From the analysis, the display time was highly affected by the database size. The larger database size will result in a higher display time. The average time required for the received *.txt encrypted file to reach the user interface in the monitoring display was 391 ms. This result is affected by the additional time needed to query all data from the database to be displayed in the monitoring view of the database contents.

These time performances constitute the delay parameter in a secure TCMS. This parameter is important due to the data-driven behaviour of the TCMS, which must maintain the continuity and sustainability of the running operation. From our result, the encryption and display time is deterministic. The most influential delay parameter is the transmission time, which is affected by the wireless transmission environment or when the network is under active attack. In the performance tests, the transmission performance was highly affected by the unpredictable underlying wireless transmission environment. However, the average 4.5 s time variance still managed to produce no data loss at the data level due to the use of buffering management in the Securebox architecture. Thus, it still assured the continuity and sustainability of the secure TCMS, which in this case sent data every 5 s. In case of the synchronization fail, the data are kept in the HSM buffer and will send after the synchronization success. The stochastic behaviour of the transmission time may be heuristically analyzed to determine the optimal transmission buffer size.

4.

Computing performance

From the computing performance, the increase in average processor load, while the encrypt and delivery daemons are running, is unnoticeable (0% on average) in x86 i5 64-bit processor architecture environments. Further increase in memory load is also not visible (0.1% on average). In the captured task manager image in Figure 9, the most significant burden affecting the computing performance was from the user interface in the Securebox HSMs for development purposes.

4.2. Security Analysis

From the security aspect, confidentiality, integrity, and authenticity must be preserved. The access control from application to hardware authentication preserved the authenticity aspect in the secure TCMS. Starting with operating system security, the Securebox application was run in a virtual OS environment in a specified OS user access control to disable another application installation, thus preventing OS-level malware and rootkit attacks. The specific hardware physics and logic address registration is done before the HSM is located on the train. The application was also developed with specified port knocking and port numbers for application-level authentication. This access control scheme protects the secure TCMS from MITM, network malware injection, malicious node injection, and further firmware attacks.

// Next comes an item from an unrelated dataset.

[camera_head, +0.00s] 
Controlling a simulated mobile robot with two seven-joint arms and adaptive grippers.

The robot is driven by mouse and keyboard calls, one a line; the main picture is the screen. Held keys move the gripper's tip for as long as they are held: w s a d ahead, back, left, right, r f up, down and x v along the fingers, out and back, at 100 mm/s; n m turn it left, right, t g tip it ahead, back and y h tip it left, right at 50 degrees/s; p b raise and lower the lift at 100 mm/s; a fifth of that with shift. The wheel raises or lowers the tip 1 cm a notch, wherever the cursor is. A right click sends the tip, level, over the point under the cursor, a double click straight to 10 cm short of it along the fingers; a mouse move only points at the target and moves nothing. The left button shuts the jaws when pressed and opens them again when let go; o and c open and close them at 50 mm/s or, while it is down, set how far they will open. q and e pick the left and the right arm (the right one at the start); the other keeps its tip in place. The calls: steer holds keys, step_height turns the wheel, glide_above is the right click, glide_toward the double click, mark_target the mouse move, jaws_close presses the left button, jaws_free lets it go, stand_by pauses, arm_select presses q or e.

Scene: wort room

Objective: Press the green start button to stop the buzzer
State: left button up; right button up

A MITM attack simulation was carried out in the confidentiality and integrity test by disabling the access control. The simulation was carried out when the train-side Securebox HSM had encrypted data. It was assumed that the attacker had access to either the network of the train or the data center, therefore they could eavesdrop on the connection. The results based on the security test found that the HSM can encrypt well, and the encrypted data obtained in the eavesdropping attack was much different from the plaintext sent. Figure 10 shows the unreadable ciphertext of the eavesdropping attack on the secure TCMS.

The MITM simulation also made a data modification and injection attack. However, this kind of attack did not breach the integrity aspect as Securebox application implemented authentication and integrity checking in the data transmission. Thus, it can mitigate the risk of repetition, insertion, corruption, and masquerade data. The MITM attack scheme is done in a node in front of the server-side HSM. Figure 11 shows the readable plaintext captured from traditional FTP-based TCMS using GSM-R only.

From the cryptoanalysis aspect, the Securebox HSM implements the AES algorithm in a CBC operation mode in Securebox HSM, in which the encryption is performed in a chaining manner. The output of an AES block becomes the input to the next AES block. This operation mode aims to withstand brute force attacks, considering that the same character can be output from different encrypted data. The output file shows that the same input character (character ‘0’) can be a very different output. This characteristic of the AES-CBC algorithm has made the system more secure, as it makes it more difficult for attackers to acquire the plaintext, even though the characters in the plaintext are the same. The further comparison of the cryptanalysis can be found in [37], especially for large amounts of data with a single key.

In case of an active tampering attack, the transmitted data can be captured, deleted, delayed, reordered, and modified by the attacker. It directly affects the time performance, as the transmission time will be higher. In this case, the integrity checking function in Securebox HSM manages the delayed, re-ordered, and modified data attack, by its synchronization and buffering function. In the server-side Securebox HSM, if the received data are not the intended data, then it will discard these and request the intended data.

However, as the secure TCMS sends the data on a public network, the system is still prone to link-based DDoS and deletion data attacks. Anyone in the network can capture and drop the data or flood the network, which leads to data loss due to the unavailable bandwidth. In this case, the Securebox architecture only protects the data but not the network. The data may still be lost but the HSM can detect the active attack. This can be done by setting the data continuity assurance time parameter. This parameter indicates the maximum time between two consecutive displayed data on the monitor screen. If the intended data are lost for more than the continuity assurance time threshold, then it may indicate that there is an anomaly in the network, which affects the train safety aspect. From the fail-safe principles of train systems, further control may be deployed such as an emergency braking for the related train.

However, it only protects the server but not the data in networks. For further study, when the computational resource of the ICS is not an issue, it is possible to implement Collaborative Intrusion Detection Network (CIDN) [38], by implementing collaborative IDS/IPS between the onboard train and data center. This can proactively detect a traffic anomaly in the network. The specific prevention action for the fail-safe principle of the train system can also be studied further.

5. Conclusions

In this study, secure TCMS has been designed in the Securebox architecture. The Securebox architecture consists of four main functions: network management, buffer management, data management, and security management. Based on the black box and white box testing methods, the Securebox application can perform the main functions that have been designed. Based on the results of Securebox HSMs tests carried out on the diesel-electric train produced by the Indonesian Rolling Stock Industry, the Securebox HSMs have not degraded the TCMS performance. The average transmission time is the same as without the HSMs, and the encryption time is unnoticeable in a fraction of a millisecond. The use of the AES algorithm provides a 55% faster encryption time than 3DES. It wards the TCMS from the risk of repetition, insertion, corruption, and masquerade data from the MITM attack. It also proved to provide end-to-end data protection compared to the use of GSM-R MS to BS only protection. For further study, it is possible to implement CIDN, by implementing collaborative IDS/IPS between the onboard train and the data center to proactively detect traffic anomaly in the network. The specific prevention action for the fail-safe principle of the train system can also be studied further.